- _Exercise brief_
Repeat exactly, and only, the lines from the one that contains "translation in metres" through the one that contains "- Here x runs", both ends included.

# Start of Data to use

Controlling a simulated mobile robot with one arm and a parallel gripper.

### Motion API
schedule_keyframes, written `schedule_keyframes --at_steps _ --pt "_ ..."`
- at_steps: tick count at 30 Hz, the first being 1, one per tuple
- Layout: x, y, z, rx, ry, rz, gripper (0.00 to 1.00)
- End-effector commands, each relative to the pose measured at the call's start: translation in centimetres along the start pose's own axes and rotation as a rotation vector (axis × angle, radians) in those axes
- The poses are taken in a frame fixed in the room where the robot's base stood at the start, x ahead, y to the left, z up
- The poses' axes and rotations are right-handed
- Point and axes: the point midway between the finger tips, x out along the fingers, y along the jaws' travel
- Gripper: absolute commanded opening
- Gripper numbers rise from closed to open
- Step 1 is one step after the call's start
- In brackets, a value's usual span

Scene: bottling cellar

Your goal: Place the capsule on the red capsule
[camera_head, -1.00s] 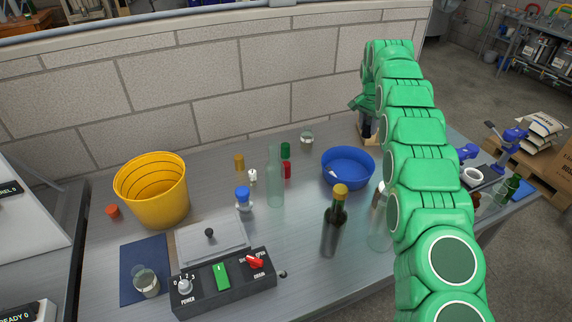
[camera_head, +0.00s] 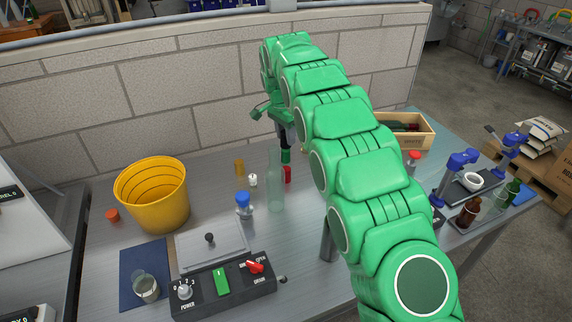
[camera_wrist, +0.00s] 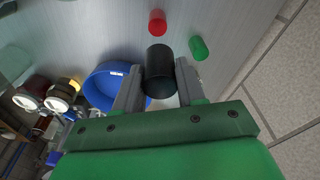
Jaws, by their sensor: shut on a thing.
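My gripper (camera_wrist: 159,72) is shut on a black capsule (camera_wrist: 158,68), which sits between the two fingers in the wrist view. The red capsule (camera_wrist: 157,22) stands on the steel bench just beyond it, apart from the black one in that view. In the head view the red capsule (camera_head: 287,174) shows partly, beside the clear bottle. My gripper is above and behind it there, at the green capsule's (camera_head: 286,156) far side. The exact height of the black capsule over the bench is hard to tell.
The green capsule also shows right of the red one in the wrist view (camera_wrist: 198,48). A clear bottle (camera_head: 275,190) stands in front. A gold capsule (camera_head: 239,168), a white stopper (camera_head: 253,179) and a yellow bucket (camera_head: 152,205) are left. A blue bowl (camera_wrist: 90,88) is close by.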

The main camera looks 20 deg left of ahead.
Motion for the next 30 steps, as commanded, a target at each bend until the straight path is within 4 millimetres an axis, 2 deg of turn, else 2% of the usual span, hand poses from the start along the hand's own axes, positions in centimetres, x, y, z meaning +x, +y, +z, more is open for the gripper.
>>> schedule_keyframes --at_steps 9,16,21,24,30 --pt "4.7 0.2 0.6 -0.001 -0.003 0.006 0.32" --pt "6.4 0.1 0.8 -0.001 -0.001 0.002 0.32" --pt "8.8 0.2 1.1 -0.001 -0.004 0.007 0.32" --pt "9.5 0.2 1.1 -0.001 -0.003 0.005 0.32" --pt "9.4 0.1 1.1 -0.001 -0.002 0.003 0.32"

# End of Data to use
# Start of Data to use

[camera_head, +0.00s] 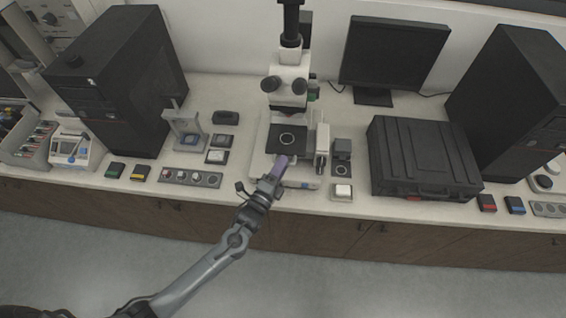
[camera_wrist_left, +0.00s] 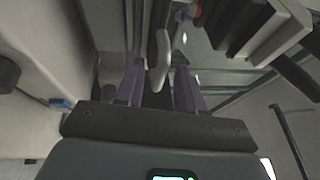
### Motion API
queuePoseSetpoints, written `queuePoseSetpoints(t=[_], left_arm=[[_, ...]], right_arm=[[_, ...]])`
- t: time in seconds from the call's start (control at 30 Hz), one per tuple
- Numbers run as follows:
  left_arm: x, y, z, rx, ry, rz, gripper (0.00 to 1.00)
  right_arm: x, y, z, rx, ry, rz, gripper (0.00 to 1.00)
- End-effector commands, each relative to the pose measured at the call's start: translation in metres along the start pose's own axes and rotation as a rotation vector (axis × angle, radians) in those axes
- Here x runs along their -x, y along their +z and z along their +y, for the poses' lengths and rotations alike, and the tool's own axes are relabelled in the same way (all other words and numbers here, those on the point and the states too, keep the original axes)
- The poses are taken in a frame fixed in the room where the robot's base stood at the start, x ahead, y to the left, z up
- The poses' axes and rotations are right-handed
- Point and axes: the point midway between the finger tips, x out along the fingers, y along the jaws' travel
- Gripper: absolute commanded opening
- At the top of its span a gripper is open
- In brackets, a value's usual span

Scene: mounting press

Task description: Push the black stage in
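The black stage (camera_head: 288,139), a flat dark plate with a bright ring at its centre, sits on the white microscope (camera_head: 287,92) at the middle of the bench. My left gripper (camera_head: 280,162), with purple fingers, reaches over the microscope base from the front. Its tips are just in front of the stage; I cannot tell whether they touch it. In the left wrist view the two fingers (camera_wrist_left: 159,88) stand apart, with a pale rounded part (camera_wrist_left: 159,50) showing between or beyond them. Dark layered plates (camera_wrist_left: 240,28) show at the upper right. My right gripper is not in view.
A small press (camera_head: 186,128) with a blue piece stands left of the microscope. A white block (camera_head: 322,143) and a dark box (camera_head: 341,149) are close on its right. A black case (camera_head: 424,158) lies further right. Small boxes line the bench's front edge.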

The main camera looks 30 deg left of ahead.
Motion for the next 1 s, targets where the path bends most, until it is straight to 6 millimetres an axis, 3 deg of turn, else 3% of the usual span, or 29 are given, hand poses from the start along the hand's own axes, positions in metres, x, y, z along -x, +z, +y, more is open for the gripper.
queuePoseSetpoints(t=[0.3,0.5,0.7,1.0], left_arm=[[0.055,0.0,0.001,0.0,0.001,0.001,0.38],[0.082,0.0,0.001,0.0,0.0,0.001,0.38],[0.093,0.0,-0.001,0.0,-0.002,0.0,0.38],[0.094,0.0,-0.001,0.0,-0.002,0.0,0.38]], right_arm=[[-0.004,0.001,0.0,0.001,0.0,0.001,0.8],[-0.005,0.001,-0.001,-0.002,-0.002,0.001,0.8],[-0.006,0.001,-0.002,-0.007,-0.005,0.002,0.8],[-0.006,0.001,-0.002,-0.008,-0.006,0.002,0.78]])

# End of Data to use

- _Reply_
- End-effector commands, each relative to the pose measured at the call's start: translation in metres along the start pose's own axes and rotation as a rotation vector (axis × angle, radians) in those axes
- Here x runs along their -x, y along their +z and z along their +y, for the poses' lengths and rotations alike, and the tool's own axes are relabelled in the same way (all other words and numbers here, those on the point and the states too, keep the original axes)

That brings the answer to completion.